So
far, American teens have largely been spared the joys of cram school. In Taiwan, they are a fact of life for those
facing the highly competitive university entrance tests. It does not leave students much time for
romance, but there just might be something cooking between two young back
office workers. Modern love is decidedly
confused in Hou Chi-jan’s When a Wolf
Falls in Love with a Sheep (trailer here), which screens today during the 2013 New York Asian Film Festival.
After
leaving a “back soon” sticky note on his sleeping forehead, Tung’s girlfriend
walked out of his life and has yet to return.

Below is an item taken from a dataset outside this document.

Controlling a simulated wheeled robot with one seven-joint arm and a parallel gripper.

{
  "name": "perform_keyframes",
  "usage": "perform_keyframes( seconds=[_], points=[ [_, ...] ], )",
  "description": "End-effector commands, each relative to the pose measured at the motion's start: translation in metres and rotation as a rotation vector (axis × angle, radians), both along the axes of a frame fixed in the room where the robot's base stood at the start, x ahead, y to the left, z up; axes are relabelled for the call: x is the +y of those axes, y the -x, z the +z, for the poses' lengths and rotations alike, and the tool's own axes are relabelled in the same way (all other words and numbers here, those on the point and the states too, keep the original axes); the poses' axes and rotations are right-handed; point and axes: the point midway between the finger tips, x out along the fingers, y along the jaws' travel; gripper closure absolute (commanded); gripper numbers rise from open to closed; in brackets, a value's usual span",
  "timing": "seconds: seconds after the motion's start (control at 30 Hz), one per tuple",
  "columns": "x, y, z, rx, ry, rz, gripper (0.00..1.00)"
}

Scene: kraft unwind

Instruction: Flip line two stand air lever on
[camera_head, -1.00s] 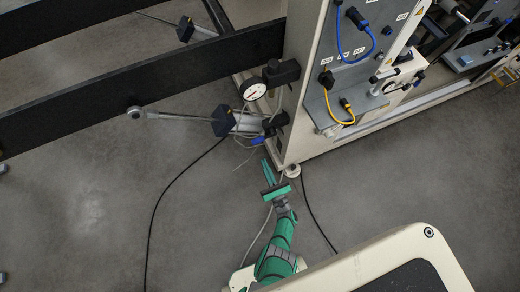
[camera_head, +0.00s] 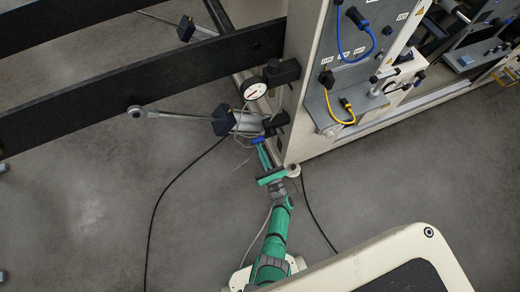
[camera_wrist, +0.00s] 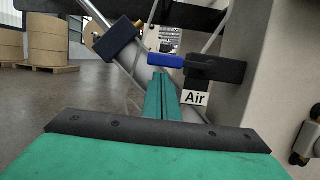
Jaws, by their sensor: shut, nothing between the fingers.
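The air lever (camera_wrist: 166,61) is a small blue handle on a black valve body (camera_wrist: 214,69). In the wrist view it points left, level, above a white "Air" label (camera_wrist: 195,98). In the head view the blue lever (camera_head: 258,140) shows at the lower corner of the machine, below the gauge. My green gripper (camera_wrist: 161,78) is shut and empty. Its fingertips are just below the blue lever in the wrist view; I cannot tell whether they touch it. In the head view my gripper (camera_head: 263,154) reaches up to the lever from below.
A metal cylinder with a dark block (camera_head: 224,119) is left of the lever. Loose cables hang nearby. Brown rolls (camera_wrist: 48,38) stand on pallets far back.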

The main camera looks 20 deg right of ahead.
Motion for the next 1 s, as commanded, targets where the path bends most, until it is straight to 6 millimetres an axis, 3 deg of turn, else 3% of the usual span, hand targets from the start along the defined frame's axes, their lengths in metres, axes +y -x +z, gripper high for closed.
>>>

Maybe it was because he dressed too much like “Where’s Waldo.” Emerging
from a heartsick tailspin, the dopey kid takes a job at a copy shop in the Nanyang
cram school district, because he can do the work on autopilot and live in the
loft above the store. Making deliveries
to the Bisheng School, Tung meets the cute but artistically frustrated Yang,
who draws little sheep cartoons on the bottom of the school’s test papers. One day, he responds with his own big bad
wolf character and a doodle flirtation starts to blossom, much to the amusement
of the student body.
Wolf is compulsively
sweet, but it has tons more style than your average rom-com. Hou integrates little animated vignettes of
the sheep and wolf, as well as some completely fresh and original sight
gags. It sometimes feels a bit prone to
ADD, but Hou eventually loops every rangy subplot back into his main narrative
quite cleverly. Despite its frothy tone,
Wolf has some rather smart stuff to
it, particularly the manner it presents the pseudo-courtship between Tung and
Yang. It is a two-tiered relationship, playful
on paper but much more reserved in person, which really rings true.
As
Tung, Kai Ko is appropriately sad-eyed and sensitive, while Chien Man-shu gives
refreshing depth to the more philosophical Yang. Wolf is
also loaded with colorful supporting players, most notably including Lin
Ching-tai (the star of Warriors of the Rainbow: Seediq Bale), playing off his real life persona as a former
Presbyterian minister with his turn as a priest moonlighting as a noodle-cart
vendor, wisdom dispenser, and general jack-of-all-trades.